K'NAAN

Knaan
At age 9, K'naan was doing what most American kids were doing. He was hanging out on his neighborhood street corner, MC'ing for his friends, dropping Nas and Rakim verses, dreaming of a day when he would posses the lyrical skills and the rhythmic flow of his hip hop heroes.  However, K'naan was very different from those American kids. In fact, he wasn't even an American at all, but African. He wasn't on the streets of New York or Detroit, but on the dusty streets of Mogadishu Somali. Although he was rapping verses from Nas and Rakim and all the other great American MC's, he could not speak English.
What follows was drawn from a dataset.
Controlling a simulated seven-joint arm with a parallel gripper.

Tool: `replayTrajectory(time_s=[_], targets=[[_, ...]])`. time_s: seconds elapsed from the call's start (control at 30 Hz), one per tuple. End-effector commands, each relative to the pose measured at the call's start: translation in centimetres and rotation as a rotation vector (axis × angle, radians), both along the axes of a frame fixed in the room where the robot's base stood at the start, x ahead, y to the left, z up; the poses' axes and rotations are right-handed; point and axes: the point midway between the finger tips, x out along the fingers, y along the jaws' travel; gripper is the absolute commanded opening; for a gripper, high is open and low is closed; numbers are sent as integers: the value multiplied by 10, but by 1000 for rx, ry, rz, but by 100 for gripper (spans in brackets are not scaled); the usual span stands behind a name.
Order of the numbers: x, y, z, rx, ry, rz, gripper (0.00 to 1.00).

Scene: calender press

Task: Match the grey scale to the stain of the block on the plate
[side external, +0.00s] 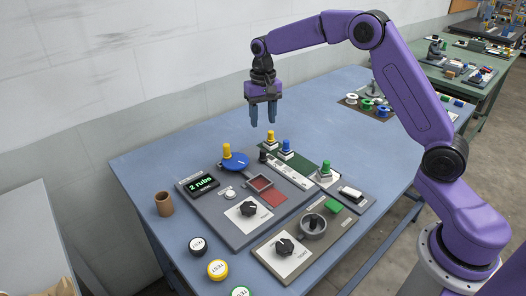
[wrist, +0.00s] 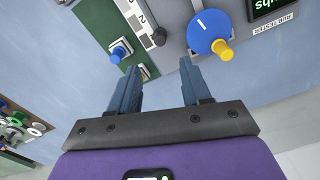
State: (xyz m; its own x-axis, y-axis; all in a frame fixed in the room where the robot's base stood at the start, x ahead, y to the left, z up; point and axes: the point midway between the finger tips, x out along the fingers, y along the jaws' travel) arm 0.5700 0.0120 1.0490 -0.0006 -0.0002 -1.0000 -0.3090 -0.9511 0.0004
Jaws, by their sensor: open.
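My gripper (side external: 262,122) is open and empty, pointing down above the back part of the blue table. In the wrist view its two fingers (wrist: 158,68) are apart with nothing between them. A pale strip with number marks (side external: 290,177), seemingly the grey scale, lies right of the tester panel. A black knob (side external: 263,156) stands at its back end; the knob also shows just beyond the fingers in the wrist view (wrist: 158,37). A dark-framed reddish square (side external: 260,183) and a red patch (side external: 273,196) lie on the panel. I cannot tell which piece is the stained block.
The tester panel has a "2 rubs" display (side external: 202,185), a blue disc (side external: 235,161) with a yellow knob (side external: 227,150), and a dial (side external: 248,208). Blue and yellow knobs stand nearby. A brown cup (side external: 164,204) is at left. The table's back left is clear.

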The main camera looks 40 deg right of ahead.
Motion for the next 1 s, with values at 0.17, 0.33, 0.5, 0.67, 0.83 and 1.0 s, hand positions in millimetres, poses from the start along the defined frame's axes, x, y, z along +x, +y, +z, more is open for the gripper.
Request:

As hip-hop passes the quarter century mark, it has evolved in ways no one could have imagined. It has gone from underground to mainstream, from black to multi-racial, from American to international. It has reached the very furthest corners of the world and planted its seeds in the souls of kids from every country. K'naan is a child of that generation, the first generation of true hip-hop children who have grown out of a very foreign soil.

K'naan has "a sound that fuses Bob Marley, conscious American hip hop, and brilliant protest poetry".  He creates urgent "music with a message" because his whole existence depends on it. Since releasing his critically acclaimed 2005 debut, K’Naan has collaborated and toured with Dead Prez, Mos Def, Nelly Furtado, Talib Kweli, Pharaohe Monch, The Roots, Damian Marley, and many more.